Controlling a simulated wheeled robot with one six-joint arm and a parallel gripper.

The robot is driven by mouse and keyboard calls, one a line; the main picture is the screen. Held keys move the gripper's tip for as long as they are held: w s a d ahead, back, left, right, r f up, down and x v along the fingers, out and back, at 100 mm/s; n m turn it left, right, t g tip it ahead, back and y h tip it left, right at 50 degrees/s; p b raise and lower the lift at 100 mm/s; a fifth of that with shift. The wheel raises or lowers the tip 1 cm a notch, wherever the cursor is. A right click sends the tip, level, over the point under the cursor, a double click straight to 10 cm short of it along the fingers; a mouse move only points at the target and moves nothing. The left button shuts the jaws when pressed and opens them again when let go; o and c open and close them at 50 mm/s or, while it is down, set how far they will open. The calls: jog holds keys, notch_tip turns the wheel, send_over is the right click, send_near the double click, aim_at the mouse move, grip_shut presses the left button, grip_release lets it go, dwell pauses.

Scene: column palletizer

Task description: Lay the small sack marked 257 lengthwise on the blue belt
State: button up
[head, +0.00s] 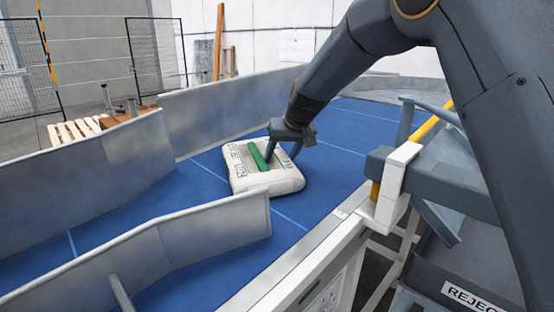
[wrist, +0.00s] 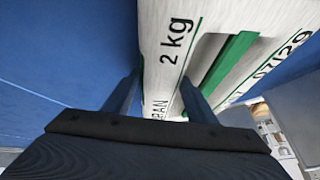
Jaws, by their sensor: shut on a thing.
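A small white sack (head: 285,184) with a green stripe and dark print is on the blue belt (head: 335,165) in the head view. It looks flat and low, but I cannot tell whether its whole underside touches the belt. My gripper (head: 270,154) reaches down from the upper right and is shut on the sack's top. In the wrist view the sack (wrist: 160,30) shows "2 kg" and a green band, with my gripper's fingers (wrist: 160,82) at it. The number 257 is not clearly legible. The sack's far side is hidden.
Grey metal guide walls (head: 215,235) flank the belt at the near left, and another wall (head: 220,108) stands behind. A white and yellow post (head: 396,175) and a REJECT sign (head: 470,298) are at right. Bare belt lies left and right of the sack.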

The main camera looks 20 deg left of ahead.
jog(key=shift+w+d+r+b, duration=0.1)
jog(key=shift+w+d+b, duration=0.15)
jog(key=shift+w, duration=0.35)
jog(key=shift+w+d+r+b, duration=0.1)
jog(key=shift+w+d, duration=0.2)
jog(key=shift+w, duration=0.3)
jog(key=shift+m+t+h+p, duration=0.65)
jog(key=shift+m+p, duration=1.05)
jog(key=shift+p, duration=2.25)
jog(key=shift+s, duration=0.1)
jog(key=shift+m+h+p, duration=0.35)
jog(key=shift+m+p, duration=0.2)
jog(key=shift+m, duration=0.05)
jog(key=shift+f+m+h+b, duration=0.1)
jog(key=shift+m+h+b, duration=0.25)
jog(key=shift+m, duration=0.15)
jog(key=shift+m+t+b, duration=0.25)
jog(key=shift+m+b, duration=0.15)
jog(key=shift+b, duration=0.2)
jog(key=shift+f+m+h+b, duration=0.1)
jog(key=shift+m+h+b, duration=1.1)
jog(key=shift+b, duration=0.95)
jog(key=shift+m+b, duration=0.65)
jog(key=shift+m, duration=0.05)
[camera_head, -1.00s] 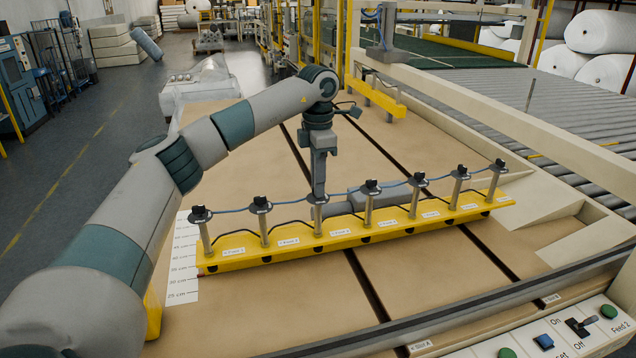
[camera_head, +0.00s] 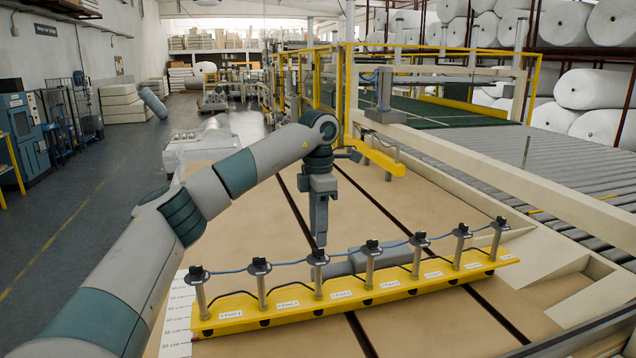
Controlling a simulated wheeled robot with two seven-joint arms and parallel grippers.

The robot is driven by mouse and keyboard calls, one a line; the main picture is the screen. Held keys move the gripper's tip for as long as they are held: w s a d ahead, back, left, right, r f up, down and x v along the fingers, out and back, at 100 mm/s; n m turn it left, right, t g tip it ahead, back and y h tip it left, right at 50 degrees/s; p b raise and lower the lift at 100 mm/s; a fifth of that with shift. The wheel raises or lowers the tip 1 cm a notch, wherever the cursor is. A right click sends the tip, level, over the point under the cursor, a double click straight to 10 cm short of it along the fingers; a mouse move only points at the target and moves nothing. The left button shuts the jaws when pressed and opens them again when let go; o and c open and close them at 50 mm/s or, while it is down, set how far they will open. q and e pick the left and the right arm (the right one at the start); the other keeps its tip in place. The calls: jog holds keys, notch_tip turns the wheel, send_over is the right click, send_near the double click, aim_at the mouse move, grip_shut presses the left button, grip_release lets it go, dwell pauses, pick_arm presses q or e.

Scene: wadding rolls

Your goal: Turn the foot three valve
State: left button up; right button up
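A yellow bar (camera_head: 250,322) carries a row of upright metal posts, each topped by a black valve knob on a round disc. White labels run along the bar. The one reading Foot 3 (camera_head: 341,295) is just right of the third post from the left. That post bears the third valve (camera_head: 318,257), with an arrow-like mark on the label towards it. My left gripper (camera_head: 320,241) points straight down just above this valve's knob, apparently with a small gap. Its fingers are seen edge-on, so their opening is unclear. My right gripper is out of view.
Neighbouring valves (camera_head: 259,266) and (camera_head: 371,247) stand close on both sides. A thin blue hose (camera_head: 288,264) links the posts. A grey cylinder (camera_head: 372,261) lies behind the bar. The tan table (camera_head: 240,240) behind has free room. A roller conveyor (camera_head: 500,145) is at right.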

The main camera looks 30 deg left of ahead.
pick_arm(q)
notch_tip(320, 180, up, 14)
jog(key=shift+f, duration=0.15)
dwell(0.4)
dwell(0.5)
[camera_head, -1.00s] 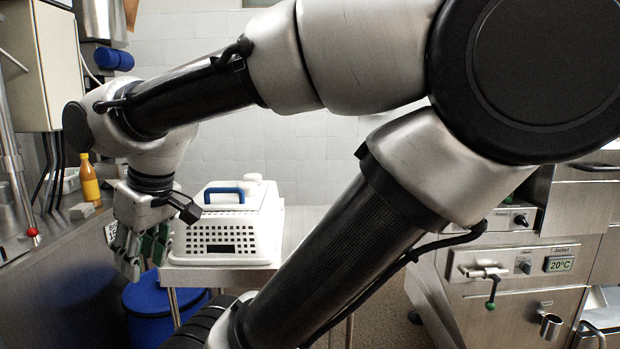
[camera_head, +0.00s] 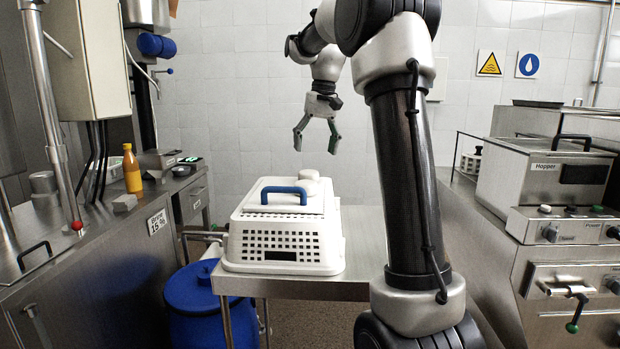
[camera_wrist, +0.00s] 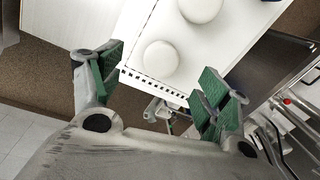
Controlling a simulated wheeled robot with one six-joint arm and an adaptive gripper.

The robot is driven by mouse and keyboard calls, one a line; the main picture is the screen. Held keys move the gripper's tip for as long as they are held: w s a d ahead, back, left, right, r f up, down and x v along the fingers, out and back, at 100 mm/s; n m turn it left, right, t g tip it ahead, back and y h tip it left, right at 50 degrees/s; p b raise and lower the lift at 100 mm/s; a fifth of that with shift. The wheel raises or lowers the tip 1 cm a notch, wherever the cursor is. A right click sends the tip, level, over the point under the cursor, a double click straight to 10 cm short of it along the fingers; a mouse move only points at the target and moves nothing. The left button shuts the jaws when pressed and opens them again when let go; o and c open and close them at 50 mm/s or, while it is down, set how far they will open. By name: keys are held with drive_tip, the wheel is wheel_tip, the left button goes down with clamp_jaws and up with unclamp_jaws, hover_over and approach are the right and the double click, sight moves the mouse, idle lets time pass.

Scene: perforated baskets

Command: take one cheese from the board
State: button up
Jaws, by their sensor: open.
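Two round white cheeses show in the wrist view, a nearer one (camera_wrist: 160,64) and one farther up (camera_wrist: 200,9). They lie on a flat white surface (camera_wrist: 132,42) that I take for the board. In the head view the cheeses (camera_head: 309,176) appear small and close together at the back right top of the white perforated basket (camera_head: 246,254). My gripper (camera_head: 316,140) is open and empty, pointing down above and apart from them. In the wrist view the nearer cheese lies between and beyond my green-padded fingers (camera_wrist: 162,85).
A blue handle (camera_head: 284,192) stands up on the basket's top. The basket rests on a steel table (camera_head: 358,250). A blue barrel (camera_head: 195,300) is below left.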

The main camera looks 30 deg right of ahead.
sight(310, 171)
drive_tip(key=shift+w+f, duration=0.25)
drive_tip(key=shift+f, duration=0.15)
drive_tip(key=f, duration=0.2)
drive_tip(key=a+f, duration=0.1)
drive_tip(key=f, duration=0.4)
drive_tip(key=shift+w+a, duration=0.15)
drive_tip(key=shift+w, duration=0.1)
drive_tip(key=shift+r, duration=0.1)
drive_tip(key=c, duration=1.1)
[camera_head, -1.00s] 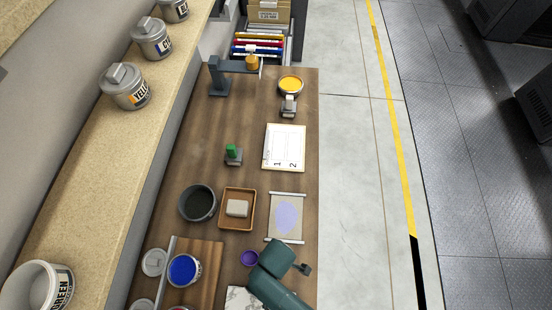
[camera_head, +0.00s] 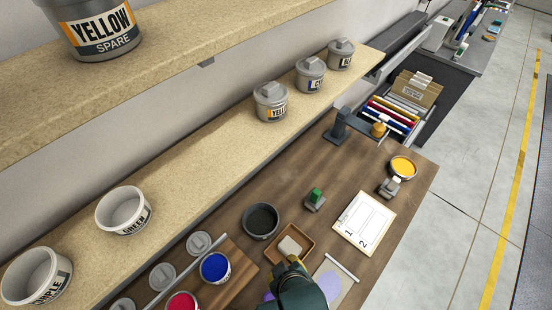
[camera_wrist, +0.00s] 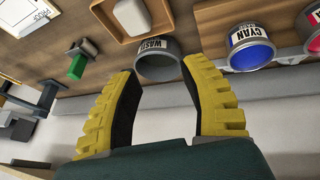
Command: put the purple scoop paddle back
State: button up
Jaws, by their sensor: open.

+--

Task instructions
Output an exact copy of the material, with the pictures removed.

Solution for this problem
Controlling a simulated wheeled robot with one six-joint arm and a parallel gripper.

The robot is driven by mouse and keyboard calls, one a line; the main picture is the screen. Held keys move the gripper's tip for as long as they are held: w s a d ahead, back, left, right, r f up, down and x v along the fingers, out and back, at 100 mm/s; n m turn it left, right, t g tip it ahead, back and y h tip it left, right at 50 degrees/s; p b raise and lower the lift at 100 mm/s; a fifth of that with shift. The wheel raises or lowers the tip 1 cm a notch, wherever the cursor is. A right click sends the tip, level, over the point under the cursor, a double click straight to 10 cm short of it along the fingers; a mouse move only points at the target and moves nothing. The left button shuts the jaws when pressed and opens them again when let go; o and c open and close them at 50 mm/s or, while it is down, set how far they will open. The calls: jog holds keys, notch_tip turns the wheel, send_over is the right click, send_near the double click, aim_at the mouse move, grip_shut presses the left button, grip_release lets it go, dwell pauses.

Scene: column palletizer

Task description: Lay the small sack marked 257 lengthwise on the blue belt
State: button up
[head, +0.00s] 
[wrist, +0.00s] 
Jaws, by their sensor: shut on a thing.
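A small white sack (head: 285,184) with a green stripe and dark print is on the blue belt (head: 335,165) in the head view. It looks flat and low, but I cannot tell whether its whole underside touches the belt. My gripper (head: 270,154) reaches down from the upper right and is shut on the sack's top. In the wrist view the sack (wrist: 160,30) shows "2 kg" and a green band, with my gripper's fingers (wrist: 160,82) at it. The number 257 is not clearly legible. The sack's far side is hidden.
Grey metal guide walls (head: 215,235) flank the belt at the near left, and another wall (head: 220,108) stands behind. A white and yellow post (head: 396,175) and a REJECT sign (head: 470,298) are at right. Bare belt lies left and right of the sack.

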The main camera looks 20 deg left of ahead.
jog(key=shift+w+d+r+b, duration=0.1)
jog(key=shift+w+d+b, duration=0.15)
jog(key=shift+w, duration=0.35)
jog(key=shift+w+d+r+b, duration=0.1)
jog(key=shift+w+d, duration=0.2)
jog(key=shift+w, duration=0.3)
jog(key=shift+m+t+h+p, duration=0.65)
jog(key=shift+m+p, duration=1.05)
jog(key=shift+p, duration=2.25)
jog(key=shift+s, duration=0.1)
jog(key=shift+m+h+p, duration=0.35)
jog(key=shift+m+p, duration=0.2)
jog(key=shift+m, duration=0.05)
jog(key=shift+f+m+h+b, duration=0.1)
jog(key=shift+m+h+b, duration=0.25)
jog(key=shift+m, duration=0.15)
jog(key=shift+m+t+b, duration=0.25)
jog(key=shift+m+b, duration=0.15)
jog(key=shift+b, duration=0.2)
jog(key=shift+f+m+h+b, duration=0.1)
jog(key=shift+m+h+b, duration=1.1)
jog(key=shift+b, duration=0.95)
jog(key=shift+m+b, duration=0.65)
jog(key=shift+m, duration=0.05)
[camera_head, -1.00s] 
[camera_head, +0.00s] 
Controlling a simulated wheeled robot with two seven-joint arms and parallel grippers.

The robot is driven by mouse and keyboard calls, one a line; the main picture is the screen. Held keys move the gripper's tip for as long as they are held: w s a d ahead, back, left, right, r f up, down and x v along the fingers, out and back, at 100 mm/s; n m turn it left, right, t g tip it ahead, back and y h tip it left, right at 50 degrees/s; p b raise and lower the lift at 100 mm/s; a fifth of that with shift. The wheel raises or lowers the tip 1 cm a notch, wherever the cursor is. A right click sends the tip, level, over the point under the cursor, a double click straight to 10 cm short of it along the fingers; a mouse move only points at the target and moves nothing. The left button shuts the jaws when pressed and opens them again when let go; o and c open and close them at 50 mm/s or, while it is down, set how far they will open. q and e pick the left and the right arm (the right one at the start); the other keeps its tip in place. The calls: jog holds keys, notch_tip turns the wheel, send_over is the right click, send_near the double click, aim_at the mouse move, grip_shut presses the left button, grip_release lets it go, dwell pauses, pick_arm presses q or e.

Scene: wadding rolls

Your goal: Turn the foot three valve
State: left button up; right button up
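A yellow bar (camera_head: 250,322) carries a row of upright metal posts, each topped by a black valve knob on a round disc. White labels run along the bar. The one reading Foot 3 (camera_head: 341,295) is just right of the third post from the left. That post bears the third valve (camera_head: 318,257), with an arrow-like mark on the label towards it. My left gripper (camera_head: 320,241) points straight down just above this valve's knob, apparently with a small gap. Its fingers are seen edge-on, so their opening is unclear. My right gripper is out of view.
Neighbouring valves (camera_head: 259,266) and (camera_head: 371,247) stand close on both sides. A thin blue hose (camera_head: 288,264) links the posts. A grey cylinder (camera_head: 372,261) lies behind the bar. The tan table (camera_head: 240,240) behind has free room. A roller conveyor (camera_head: 500,145) is at right.

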The main camera looks 30 deg left of ahead.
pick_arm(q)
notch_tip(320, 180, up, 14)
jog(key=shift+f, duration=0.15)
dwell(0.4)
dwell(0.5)
[camera_head, -1.00s] 
[camera_head, +0.00s] 
[camera_wrist, +0.00s] 
Controlling a simulated wheeled robot with one six-joint arm and an adaptive gripper.

The robot is driven by mouse and keyboard calls, one a line; the main picture is the screen. Held keys move the gripper's tip for as long as they are held: w s a d ahead, back, left, right, r f up, down and x v along the fingers, out and back, at 100 mm/s; n m turn it left, right, t g tip it ahead, back and y h tip it left, right at 50 degrees/s; p b raise and lower the lift at 100 mm/s; a fifth of that with shift. The wheel raises or lowers the tip 1 cm a notch, wherever the cursor is. A right click sends the tip, level, over the point under the cursor, a double click straight to 10 cm short of it along the fingers; a mouse move only points at the target and moves nothing. The left button shuts the jaws when pressed and opens them again when let go; o and c open and close them at 50 mm/s or, while it is down, set how far they will open. By name: keys are held with drive_tip, the wheel is wheel_tip, the left button goes down with clamp_jaws and up with unclamp_jaws, hover_over and approach are the right and the double click, sight moves the mouse, idle lets time pass.

Scene: perforated baskets

Command: take one cheese from the board
State: button up
Jaws, by their sensor: open.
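Two round white cheeses show in the wrist view, a nearer one (camera_wrist: 160,64) and one farther up (camera_wrist: 200,9). They lie on a flat white surface (camera_wrist: 132,42) that I take for the board. In the head view the cheeses (camera_head: 309,176) appear small and close together at the back right top of the white perforated basket (camera_head: 246,254). My gripper (camera_head: 316,140) is open and empty, pointing down above and apart from them. In the wrist view the nearer cheese lies between and beyond my green-padded fingers (camera_wrist: 162,85).
A blue handle (camera_head: 284,192) stands up on the basket's top. The basket rests on a steel table (camera_head: 358,250). A blue barrel (camera_head: 195,300) is below left.

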The main camera looks 30 deg right of ahead.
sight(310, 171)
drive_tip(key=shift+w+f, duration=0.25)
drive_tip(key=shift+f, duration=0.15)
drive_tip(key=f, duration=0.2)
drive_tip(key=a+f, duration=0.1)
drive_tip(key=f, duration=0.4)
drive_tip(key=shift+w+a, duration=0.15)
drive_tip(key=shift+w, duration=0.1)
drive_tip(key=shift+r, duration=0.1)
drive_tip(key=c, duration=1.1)
[camera_head, -1.00s] 
[camera_head, +0.00s] 
[camera_wrist, +0.00s] 
Command: put the purple scoop paddle back
State: button up
Jaws, by their sensor: open.

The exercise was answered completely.